First-Passage Approach to Optimizing Perturbations for Improved Training of Machine Learning Models
This work addresses the challenge of inefficient and intuitive perturbation design in ML training, offering a systematic optimization method that is transferable across various models and tasks, though it appears incremental as it builds on existing perturbation protocols.
The authors tackled the problem of ad hoc design of perturbations in machine learning training by framing training protocols as first-passage processes, enabling rational optimization of perturbations to improve training efficiency and generalization, as demonstrated with a ResNet-18 model on CIFAR-10 and transferability to other datasets and tasks.
Machine learning models have become indispensable tools in applications across the physical sciences.
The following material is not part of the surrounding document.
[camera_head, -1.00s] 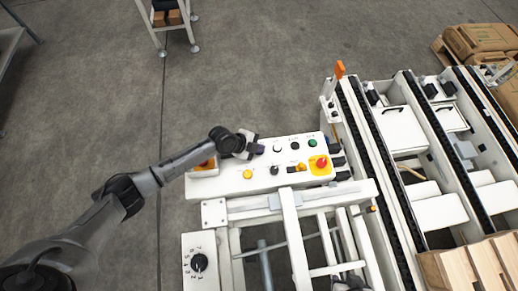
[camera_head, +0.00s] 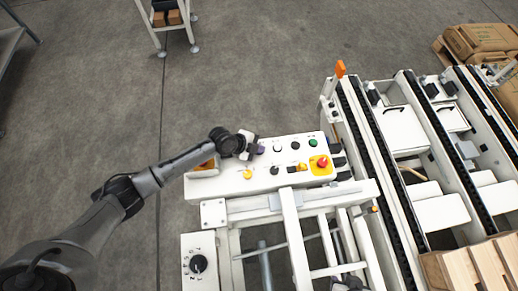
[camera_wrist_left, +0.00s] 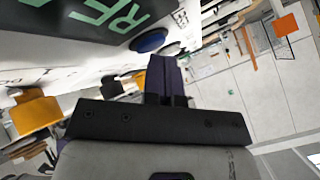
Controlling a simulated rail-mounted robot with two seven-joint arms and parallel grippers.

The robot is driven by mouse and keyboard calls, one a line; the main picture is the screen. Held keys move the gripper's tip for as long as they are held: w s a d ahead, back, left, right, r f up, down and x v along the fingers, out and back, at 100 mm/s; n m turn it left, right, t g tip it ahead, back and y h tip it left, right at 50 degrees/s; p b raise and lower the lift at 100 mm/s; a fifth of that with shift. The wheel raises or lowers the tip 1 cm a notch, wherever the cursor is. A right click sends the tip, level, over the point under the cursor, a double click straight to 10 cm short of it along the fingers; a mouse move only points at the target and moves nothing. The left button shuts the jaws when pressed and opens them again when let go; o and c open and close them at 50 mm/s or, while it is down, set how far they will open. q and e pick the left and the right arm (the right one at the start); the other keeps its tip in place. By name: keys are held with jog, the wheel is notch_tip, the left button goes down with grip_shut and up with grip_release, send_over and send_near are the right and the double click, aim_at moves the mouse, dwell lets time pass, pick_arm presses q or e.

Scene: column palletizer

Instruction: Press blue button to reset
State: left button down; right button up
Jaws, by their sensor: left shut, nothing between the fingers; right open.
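The blue button (camera_wrist_left: 150,40) shows in the left wrist view, on the white panel beside a dark label with green letters. In the head view it cannot be made out; my left gripper covers that part of the panel. My left gripper (camera_head: 259,149) is shut and empty over the left part of the white control panel (camera_head: 224,184). In the wrist view its closed dark purple fingers (camera_wrist_left: 163,72) are close to the button's lower right side; I cannot tell whether they touch it. My right gripper (camera_head: 347,284) is partly visible at the bottom edge, among the white frame bars.
The panel also carries a green button (camera_head: 312,143), a red emergency stop on yellow (camera_head: 321,163), a yellow button (camera_head: 247,174) and black knobs. A dial box (camera_head: 198,263) stands in front. Conveyors (camera_head: 385,150) lie right. Open floor is at upper left.

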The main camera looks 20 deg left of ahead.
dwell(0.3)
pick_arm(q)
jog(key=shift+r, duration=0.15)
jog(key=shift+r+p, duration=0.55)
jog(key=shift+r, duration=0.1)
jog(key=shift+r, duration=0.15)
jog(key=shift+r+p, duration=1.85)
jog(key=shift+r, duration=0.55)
Their training is often time-consuming, vastly exceeding the inference timescales. Several protocols have been developed to perturb the learning process and improve the training, such as shrink and perturb, warm restarts, and stochastic resetting. For classifiers, these perturbations have been shown to result in enhanced speedups or improved generalization. However, the design of such perturbations is usually done ad hoc by intuition and trial and error. To rationally optimize training protocols, we frame them as first-passage processes and consider their response to perturbations. We show that if the unperturbed learning process reaches a quasi-steady state, the response at a single perturbation frequency can predict the behavior at a wide range of frequencies. We employ this approach to a CIFAR-10 classifier using the ResNet-18 model and identify a useful perturbation and frequency among several possibilities. We demonstrate the transferability of the approach to other datasets, architectures, optimizers and even tasks (regression instead of classification). Our work allows optimization of perturbations for improving the training of machine learning models using a first-passage approach.